I’m always listening for a “Whipping Post!” moment – some call-out from the crowd that ends up preserved for posterity on an album.

Yeah, well … he got a little difficult. There was one segue that we ended up not being able to use when he’s yelling, “You got me through my twenties, man!”

And I’m like, “Ohh- kay … I don’t need any more information than that.”

My hero is the guy who hollered out to you after “Eyes Like Glue”: “Play what you want to play!”

Sometimes I make the mistake of asking what they want to hear. I kind of like it if there’s a general consensus on a song – it eliminates me having to decide what to play next. But sometimes you just hear white noise (laughs) – about ten different titles all jumbled together.

That’s when I just say, “Okay – okay, I’ll just pick something.”

That’s the cross to bear for having written too many good tunes…Do you still get nervous before going on?

Yeah, especially with this solo thing. You’re by yourself; you don’t have your support group – that’s really what a band is – and there’s always that fear of “What if I bomb? What if I get out there and I can’t do anything?” You know it’s not going to happen, but it’s still there, you know? “What if I just fall apart?”

But I’ve gotten better about that; that’s been part of my goal – at least to do it until I get comfortable. Although I don’t think you ever want to get 100% comfortable; I think those nerves work to your advantage.

Sometimes I get nervous with the band these days – and I didn’t in the past. Maybe I’m feeling there’s higher expectations or something. Nothing bad … and nothing like playing solo. It only lasts for, like, the first two songs.

If there is someone who’s been an obvious influence on your fingerpicking style, I can’t tell you who it is from watching you.

No, it’s kind of what I came up with on my own. I had someone who was teaching me some stuff when I was a kid and they were showing me one of the standard songs – that Merle Travis/Chet Atkins-style, Nashville-style, fingerpicking thing – and I never could get it. But I got the concept of it. And over the years it kind of evolved out of mostly a combination of laziness and incompetence – if I pick up a guitar at home and there’s not a pick within arm’s reach, I wouldn’t get back up to look for one.

I really started falling in love with the way it sounded. A lot of the people whose sounds I really liked turned out to be using their fingers, you know?

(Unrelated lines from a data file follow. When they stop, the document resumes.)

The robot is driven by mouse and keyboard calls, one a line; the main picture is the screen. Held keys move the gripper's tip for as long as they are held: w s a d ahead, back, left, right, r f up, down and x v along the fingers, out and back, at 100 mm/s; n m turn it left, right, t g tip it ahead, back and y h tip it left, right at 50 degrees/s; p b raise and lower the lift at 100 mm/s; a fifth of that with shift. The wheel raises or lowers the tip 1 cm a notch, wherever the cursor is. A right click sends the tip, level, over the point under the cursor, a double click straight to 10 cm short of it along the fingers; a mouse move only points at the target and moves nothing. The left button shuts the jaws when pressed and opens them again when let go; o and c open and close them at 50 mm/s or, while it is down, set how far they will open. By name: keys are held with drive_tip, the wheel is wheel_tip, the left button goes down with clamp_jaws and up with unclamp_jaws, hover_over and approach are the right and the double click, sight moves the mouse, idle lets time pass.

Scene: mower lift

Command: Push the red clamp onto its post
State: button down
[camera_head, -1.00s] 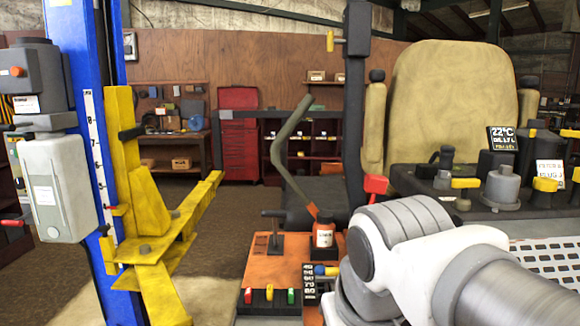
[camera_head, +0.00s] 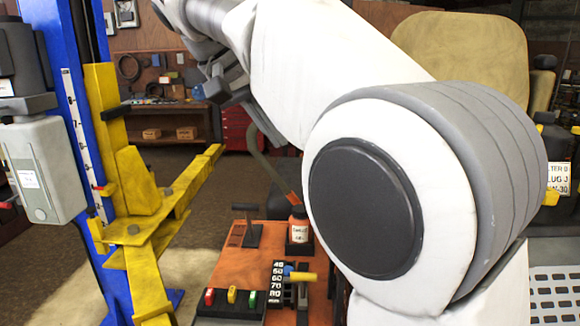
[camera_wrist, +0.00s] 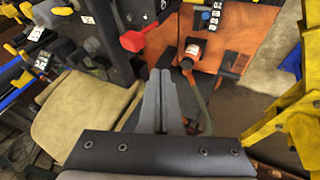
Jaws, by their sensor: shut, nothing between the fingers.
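The red clamp (camera_wrist: 135,40) shows in the wrist view as a red knob with a short arm, beside a dark upright post (camera_wrist: 118,55). I cannot tell whether the clamp is seated on the post. In the head view my arm hides the clamp. My gripper (camera_wrist: 160,75) is shut and empty, with its fingertips pointing toward the area just below the clamp in the picture, apart from it. In the head view my dark wrist is at upper middle, and my fingertips are hard to make out.
An orange panel (camera_head: 223,268) carries a small bottle (camera_head: 298,229), coloured switches and a yellow-handled lever (camera_head: 302,276). A bent grey lever (camera_wrist: 203,115) stands close to my fingers. A tan seat (camera_wrist: 85,115) lies left in the wrist view. A yellow lift arm (camera_head: 170,222) stands left.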

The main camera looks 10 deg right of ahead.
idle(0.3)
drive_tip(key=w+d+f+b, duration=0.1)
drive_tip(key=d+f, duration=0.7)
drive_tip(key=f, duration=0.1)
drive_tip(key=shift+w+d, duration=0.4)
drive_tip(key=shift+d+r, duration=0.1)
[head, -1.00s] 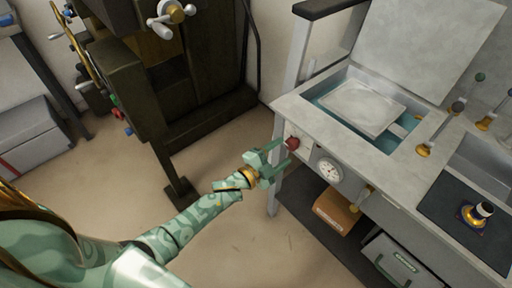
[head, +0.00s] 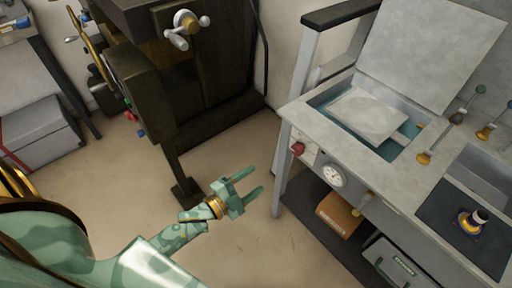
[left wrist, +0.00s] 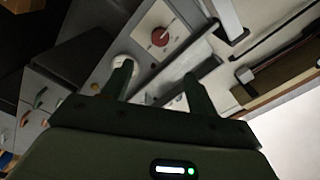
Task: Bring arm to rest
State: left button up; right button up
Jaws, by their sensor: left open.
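My left gripper (head: 247,182) is open and empty in the head view. It hangs over bare floor, left of the grey workbench (head: 290,112) and apart from it. Its two fingers (left wrist: 160,85) also show in the left wrist view, spread with nothing between them. The red knob (head: 297,148) and the round gauge (head: 333,175) on the bench front lie to the right of the fingertips. The red knob also shows in the left wrist view (left wrist: 160,37). My right gripper is not in view.
A dark machine (head: 150,110) with a handwheel (head: 186,25) stands behind the gripper. A cardboard box (head: 338,214) sits on the shelf under the bench. A grey case (head: 40,134) is at the far left. The floor (head: 240,245) around the gripper is clear.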

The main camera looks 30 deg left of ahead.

My way of approaching it is just from doing it and doing it. When I started working on playing these solo shows, that’s one of the first things I figured out: ditch the pick. Strip things down and try to find an approach to playing these songs that would make them interesting without the band. That was the obvious path that jumped out in front of me: ditch the pick.

Jeez – there’s the obvious title for a tour right there: “The Ditch The Pick Tour.”

Yeah – really! (laughs)

The songs like “Marry Me” that are flat-to-the-floor rockers with the Truckers were originally written on acoustic, though, right?

Mostly.

But the arrangements you’re using now are pretty much for this solo setting?

Pretty much. And I have to have all the songs written down with a note off to the side because I’m putting them in different keys; maybe using a capo – which I don’t do with the band. Some of them I drop down a step so I’m not pushing my voice so hard. It sounds good with the band, but it sounds kind of silly if you’re pushing real hard with just an acoustic guitar by yourself.

There’s a moment in the beginning of “Three Dimes Down” where you allude to something you’re thinking about … and then later in the song – after you pull off the segue into Bob Seger’s “Rock & Roll Never Forgets” – you say, “I can’t believe it worked …”

I was going over those lyrics in my head as I was playing that intro … I extended the intro even longer than normal so I could go through them. And then I said to myself, “Yeah, I think I can do it.”

You really hadn’t pulled off that segue before?

Hell, no! I didn’t believe I knew the words – and they still might not be right.

I always figured where the guitar quotes Seger’s tune on the original Trucker version of “Three Dimes Down” that you’d pulled that off somewhere in the past.

No … and I went back and forth for days when we were finishing this live album: “Oh man – I can’t do that … aw, fuck it; let’s leave it.” And for some reason it works.

Well, there – history in the making, boys and girls. And why the cover of “Behind Closed Doors”? I mean, it’s a great tune, but what made you choose to play it at these shows?

I’ve always loved that song; I love Charlie Rich. When I was getting ready to do these shows, I was listening to a Charlie Rich album and I thought, “Hey that’d be good.” I was actually looking for something to cover; something to spice the show up a little bit; throw something out there that they weren’t expecting me to do. I’ve always got my ears open in case there’s something else that comes along.